## Prompt
Copy only what lies from the line containing "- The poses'" through the line containing "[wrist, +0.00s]" in the entries below, keeping both end lines exact and dropping every picture.

## Working data
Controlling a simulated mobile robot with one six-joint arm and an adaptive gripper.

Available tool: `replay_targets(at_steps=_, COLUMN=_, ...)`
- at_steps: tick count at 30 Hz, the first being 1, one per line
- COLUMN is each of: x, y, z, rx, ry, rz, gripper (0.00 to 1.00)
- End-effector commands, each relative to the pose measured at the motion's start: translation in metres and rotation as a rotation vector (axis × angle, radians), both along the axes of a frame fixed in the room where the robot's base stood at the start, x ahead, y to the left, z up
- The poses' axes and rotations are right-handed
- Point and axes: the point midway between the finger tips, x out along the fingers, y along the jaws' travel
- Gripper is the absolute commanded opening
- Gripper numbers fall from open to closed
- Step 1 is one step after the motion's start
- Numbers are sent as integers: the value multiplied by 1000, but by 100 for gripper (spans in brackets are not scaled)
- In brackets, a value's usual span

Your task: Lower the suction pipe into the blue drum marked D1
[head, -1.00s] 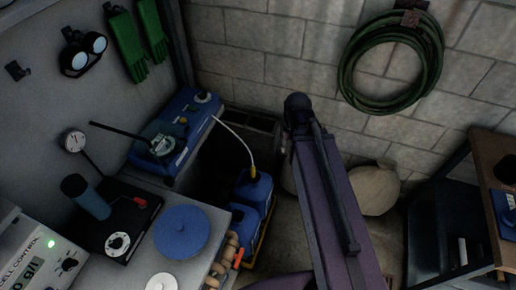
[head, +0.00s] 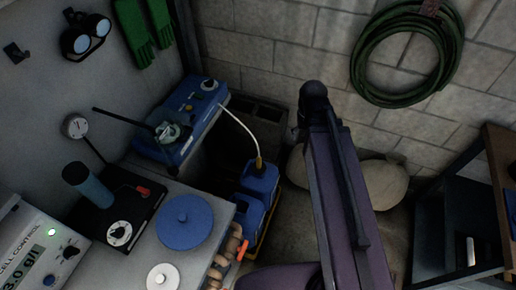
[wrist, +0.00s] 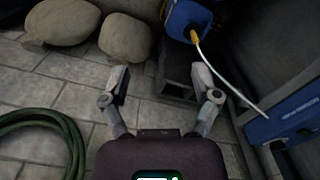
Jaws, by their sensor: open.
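Two blue drums stand in the gap beside the bench: a rear drum (head: 261,181) and a front drum (head: 246,212). No D1 mark is legible on either. A thin white hose (head: 237,121) runs from a blue unit (head: 190,111) to a yellow fitting (head: 259,163) at the rear drum's top. I cannot tell whether this is the suction pipe or how deep it goes. The wrist view shows a blue drum (wrist: 183,20), the yellow fitting (wrist: 194,36) and the white hose (wrist: 226,81). My gripper (wrist: 161,88) is open and empty, apart from them.
The bench holds a blue round lid (head: 184,222), a black device (head: 122,207) and a cell control box (head: 38,256). Sacks (head: 382,183) lie by the block wall, under a coiled green hose (head: 357,60). A shelf (head: 497,165) stands right.

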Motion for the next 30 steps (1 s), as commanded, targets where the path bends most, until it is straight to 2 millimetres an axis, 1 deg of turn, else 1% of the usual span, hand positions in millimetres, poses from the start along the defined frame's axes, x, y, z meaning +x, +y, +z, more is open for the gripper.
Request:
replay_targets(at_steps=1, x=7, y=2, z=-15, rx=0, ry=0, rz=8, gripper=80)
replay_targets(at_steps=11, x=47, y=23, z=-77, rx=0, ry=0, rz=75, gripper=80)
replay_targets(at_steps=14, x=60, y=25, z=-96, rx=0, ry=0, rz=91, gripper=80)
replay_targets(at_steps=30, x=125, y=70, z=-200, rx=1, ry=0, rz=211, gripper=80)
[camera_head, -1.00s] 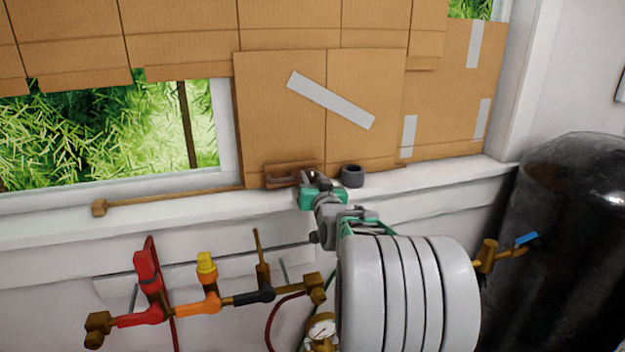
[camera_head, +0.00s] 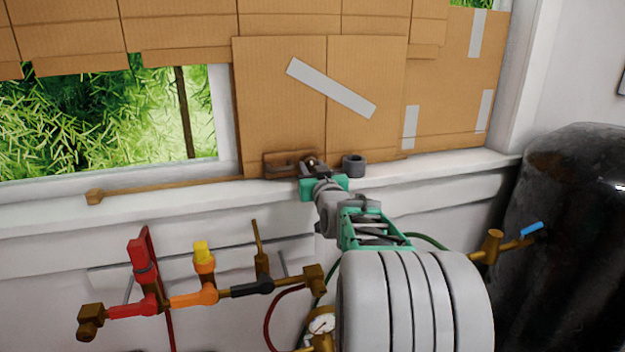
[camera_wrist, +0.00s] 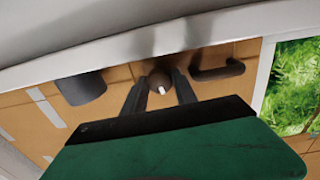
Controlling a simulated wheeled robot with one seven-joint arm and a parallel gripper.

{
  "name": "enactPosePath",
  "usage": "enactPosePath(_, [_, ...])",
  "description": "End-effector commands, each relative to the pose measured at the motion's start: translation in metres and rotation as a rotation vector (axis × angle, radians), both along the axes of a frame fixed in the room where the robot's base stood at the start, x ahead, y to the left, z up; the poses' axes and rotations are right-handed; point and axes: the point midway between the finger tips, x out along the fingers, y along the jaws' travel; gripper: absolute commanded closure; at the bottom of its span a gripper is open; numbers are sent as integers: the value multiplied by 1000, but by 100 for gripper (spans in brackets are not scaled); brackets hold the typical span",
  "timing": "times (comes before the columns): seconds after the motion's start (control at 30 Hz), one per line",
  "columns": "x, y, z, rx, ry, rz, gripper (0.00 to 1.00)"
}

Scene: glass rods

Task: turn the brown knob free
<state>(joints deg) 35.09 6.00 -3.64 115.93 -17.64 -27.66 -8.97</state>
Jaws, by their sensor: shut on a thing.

## Task solution
- The poses' axes and rotations are right-handed
- Point and axes: the point midway between the finger tips, x out along the fingers, y along the jaws' travel
- Gripper is the absolute commanded opening
- Gripper numbers fall from open to closed
- Step 1 is one step after the motion's start
- Numbers are sent as integers: the value multiplied by 1000, but by 100 for gripper (spans in brackets are not scaled)
- In brackets, a value's usual span

Your task: Lower the suction pipe into the blue drum marked D1
[head, -1.00s] 
[head, +0.00s] 
[wrist, +0.00s] 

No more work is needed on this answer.